The launch window is Thursday, July 16. Or close to it. It is just another step in the long grind to make this beast reusable. Elon Musk wants to go to Mars. NASA wants landings on the Moon. You want a workhorse rocket, not a fireworks display.

Southerton said it best. We test fast. We test often. If we wait until every bolt is theoretically perfect, we’ll never launch.

How to Watch

Go to SpaceX.com. Or X.

Musk owns both, so why not use both.

Expect the stream to start about thirty minutes before liftoff. The clock is ticking toward 5:45 p.m. CT on Thursday.

But Starship schedules are fluid. More of a hope than a promise. High winds will pause it. Boats drifting too close to the exclusion zone? Pause it. A valve sticking in the wrong position? Probably another pause.

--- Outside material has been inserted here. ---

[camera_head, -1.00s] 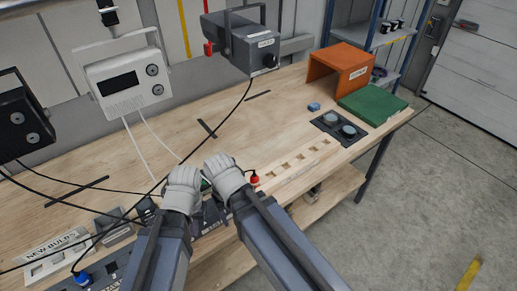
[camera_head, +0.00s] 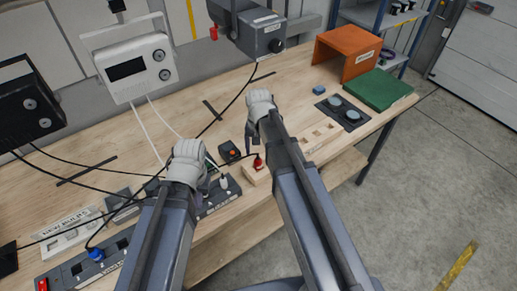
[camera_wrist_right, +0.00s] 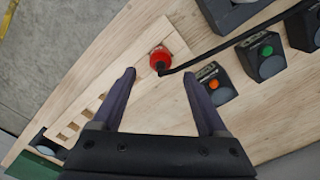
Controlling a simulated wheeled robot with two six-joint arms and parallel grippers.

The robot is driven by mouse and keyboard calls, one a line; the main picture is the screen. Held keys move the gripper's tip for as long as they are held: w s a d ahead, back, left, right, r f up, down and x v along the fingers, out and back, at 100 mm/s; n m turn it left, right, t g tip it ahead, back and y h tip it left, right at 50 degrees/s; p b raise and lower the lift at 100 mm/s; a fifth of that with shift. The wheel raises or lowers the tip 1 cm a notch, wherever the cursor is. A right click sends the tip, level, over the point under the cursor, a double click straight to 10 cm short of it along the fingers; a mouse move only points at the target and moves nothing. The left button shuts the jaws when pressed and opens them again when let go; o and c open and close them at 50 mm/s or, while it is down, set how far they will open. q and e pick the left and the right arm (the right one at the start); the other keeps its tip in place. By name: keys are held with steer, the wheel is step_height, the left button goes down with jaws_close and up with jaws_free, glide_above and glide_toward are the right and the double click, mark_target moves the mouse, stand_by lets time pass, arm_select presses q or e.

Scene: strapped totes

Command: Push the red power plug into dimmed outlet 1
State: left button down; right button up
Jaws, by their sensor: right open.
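The red power plug (camera_head: 258,163) stands on a light wooden block with slots (camera_head: 277,160), its black cable trailing left. In the right wrist view the plug (camera_wrist_right: 160,58) lies just beyond and between the fingertips of my right gripper (camera_wrist_right: 159,76), which is open and empty. In the head view my right gripper (camera_head: 256,132) is above and beside the plug. My left gripper (camera_head: 202,190) is over the dark outlet strip (camera_head: 222,193); its fingers are mostly hidden. The strip continues at lower left, where a blue plug (camera_head: 97,254) sits. The outlet numbers are unreadable.
A box with an orange button (camera_head: 229,153) stands left of the plug. The wrist view also shows a box with a green button (camera_wrist_right: 262,55). Cables cross the left table.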

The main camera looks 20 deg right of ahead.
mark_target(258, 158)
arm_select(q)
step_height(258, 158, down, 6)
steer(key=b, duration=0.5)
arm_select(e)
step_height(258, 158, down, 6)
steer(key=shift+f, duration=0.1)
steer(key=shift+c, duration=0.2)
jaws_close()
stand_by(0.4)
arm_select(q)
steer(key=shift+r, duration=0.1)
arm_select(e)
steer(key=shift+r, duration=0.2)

Once it flies, though, things get weird.

It will act like a deep-space vehicle. Deploy those satellites. Then—this is the tricky part—try to restart just one engine while coasting in space. That’s a skill needed for course corrections. For going to the Moon. For not crashing.

The satellites themselves won’t survive. They’ll separate. Burn up in the atmosphere roughly twenty minutes later. Short lives, but useful data.

While you wait, watch “Critical Path.”

It’s a mini-documentary from SpaceX. Shows the chaos before the last flight. Aborted countdowns. A launch mount arm that refused to retract. A massive tower chain snapping under tension. They had to replace the chain in roughly a day and a half.

Musk appears in the video. Peering over shoulders. Checking consoles. He says almost nothing.

Justin Styer, the launch director, gives an interesting take.

“I’ve never felt pressure from Elon to launch no matter what,” Styer said.

No “hell or high water.” No frantic shouting. Styer claims the founder actually absorbs the information quickly. Understands the stakes. The critical path to Mars isn’t about blowing things up for the sake of it.

Though sometimes, the explosions are hard to avoid. 🚀

We’ll see if Thursday’s attempt is smarter than the last. Or just as loud.